In the listing below, find every line containing "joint" and copy it out.

▶ _Robot trajectory data_:
----------------------------------------

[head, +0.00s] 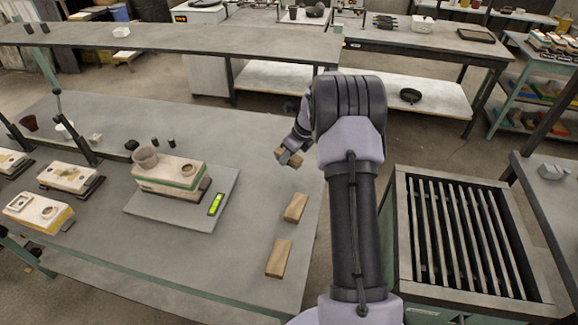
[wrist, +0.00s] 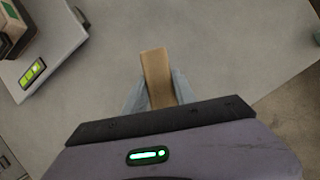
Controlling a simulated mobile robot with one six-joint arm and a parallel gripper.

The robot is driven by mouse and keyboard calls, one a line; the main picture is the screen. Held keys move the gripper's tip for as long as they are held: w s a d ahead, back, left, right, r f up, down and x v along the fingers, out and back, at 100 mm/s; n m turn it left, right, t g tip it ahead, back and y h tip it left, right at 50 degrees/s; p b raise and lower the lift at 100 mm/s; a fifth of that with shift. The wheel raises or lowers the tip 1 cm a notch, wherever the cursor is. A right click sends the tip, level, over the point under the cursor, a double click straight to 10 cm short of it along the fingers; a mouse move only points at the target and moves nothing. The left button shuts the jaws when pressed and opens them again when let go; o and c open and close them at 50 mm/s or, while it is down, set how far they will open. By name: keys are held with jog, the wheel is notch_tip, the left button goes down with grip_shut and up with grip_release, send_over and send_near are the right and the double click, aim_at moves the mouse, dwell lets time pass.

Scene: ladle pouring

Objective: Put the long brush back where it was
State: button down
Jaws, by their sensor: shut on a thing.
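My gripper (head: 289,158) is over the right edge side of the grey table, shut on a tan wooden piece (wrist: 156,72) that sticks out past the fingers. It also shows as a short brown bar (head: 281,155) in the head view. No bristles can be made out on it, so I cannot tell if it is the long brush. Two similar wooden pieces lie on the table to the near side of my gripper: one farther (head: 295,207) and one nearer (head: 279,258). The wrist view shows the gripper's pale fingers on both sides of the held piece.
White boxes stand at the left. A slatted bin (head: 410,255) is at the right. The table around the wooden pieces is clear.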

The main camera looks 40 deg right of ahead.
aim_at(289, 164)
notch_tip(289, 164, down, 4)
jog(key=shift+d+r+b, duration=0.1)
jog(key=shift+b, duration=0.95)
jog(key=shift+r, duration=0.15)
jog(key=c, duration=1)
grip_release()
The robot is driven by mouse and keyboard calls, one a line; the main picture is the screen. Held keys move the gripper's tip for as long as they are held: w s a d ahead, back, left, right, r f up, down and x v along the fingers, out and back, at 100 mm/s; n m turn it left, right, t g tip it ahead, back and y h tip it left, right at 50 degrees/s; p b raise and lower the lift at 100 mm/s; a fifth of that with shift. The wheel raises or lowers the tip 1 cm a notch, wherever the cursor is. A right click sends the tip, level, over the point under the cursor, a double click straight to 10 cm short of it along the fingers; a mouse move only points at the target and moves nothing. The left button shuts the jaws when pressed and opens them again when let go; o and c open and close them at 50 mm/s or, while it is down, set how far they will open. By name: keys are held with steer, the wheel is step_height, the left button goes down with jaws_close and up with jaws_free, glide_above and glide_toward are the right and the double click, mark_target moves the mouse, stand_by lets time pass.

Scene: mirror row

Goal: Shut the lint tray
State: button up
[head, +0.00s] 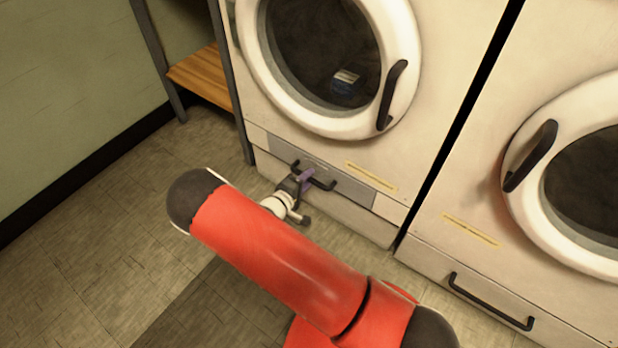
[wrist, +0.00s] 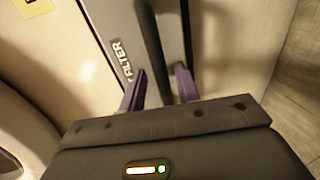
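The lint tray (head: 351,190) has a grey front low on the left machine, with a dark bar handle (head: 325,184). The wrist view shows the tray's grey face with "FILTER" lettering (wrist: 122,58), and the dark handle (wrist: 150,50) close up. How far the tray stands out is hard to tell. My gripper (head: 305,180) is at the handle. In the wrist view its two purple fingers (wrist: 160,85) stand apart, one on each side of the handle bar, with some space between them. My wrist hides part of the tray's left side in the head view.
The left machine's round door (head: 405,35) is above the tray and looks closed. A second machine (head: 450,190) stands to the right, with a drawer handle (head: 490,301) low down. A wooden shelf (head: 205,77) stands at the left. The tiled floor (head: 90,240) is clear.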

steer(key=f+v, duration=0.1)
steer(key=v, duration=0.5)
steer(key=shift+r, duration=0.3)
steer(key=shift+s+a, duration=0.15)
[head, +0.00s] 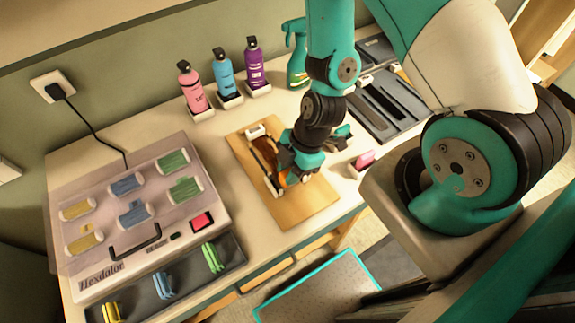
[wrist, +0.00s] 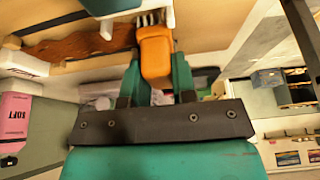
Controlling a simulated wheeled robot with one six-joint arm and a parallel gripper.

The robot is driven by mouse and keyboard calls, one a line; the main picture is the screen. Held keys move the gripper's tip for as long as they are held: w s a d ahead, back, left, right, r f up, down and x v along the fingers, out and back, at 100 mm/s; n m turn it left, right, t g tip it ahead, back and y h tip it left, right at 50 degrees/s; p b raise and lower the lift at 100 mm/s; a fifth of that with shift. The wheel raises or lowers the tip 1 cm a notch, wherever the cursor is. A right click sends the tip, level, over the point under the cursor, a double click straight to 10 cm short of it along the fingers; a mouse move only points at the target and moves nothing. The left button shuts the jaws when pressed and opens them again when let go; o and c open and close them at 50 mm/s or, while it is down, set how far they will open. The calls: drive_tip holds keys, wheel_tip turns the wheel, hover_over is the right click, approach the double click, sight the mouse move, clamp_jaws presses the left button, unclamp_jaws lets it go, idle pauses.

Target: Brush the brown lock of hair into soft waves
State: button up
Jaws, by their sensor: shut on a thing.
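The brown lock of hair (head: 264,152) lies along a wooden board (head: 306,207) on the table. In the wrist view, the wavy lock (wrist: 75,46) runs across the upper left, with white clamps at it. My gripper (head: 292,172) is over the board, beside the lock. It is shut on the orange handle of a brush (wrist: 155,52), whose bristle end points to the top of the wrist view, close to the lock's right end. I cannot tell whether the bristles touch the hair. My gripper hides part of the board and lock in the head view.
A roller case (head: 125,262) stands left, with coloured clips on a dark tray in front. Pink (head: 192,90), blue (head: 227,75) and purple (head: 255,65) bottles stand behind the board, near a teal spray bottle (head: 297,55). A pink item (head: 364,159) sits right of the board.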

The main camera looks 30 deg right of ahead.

----------------------------------------

▶ _TASK RESULT_:
Controlling a simulated mobile robot with one six-joint arm and a parallel gripper.
Controlling a simulated wheeled robot with one six-joint arm and a parallel gripper.

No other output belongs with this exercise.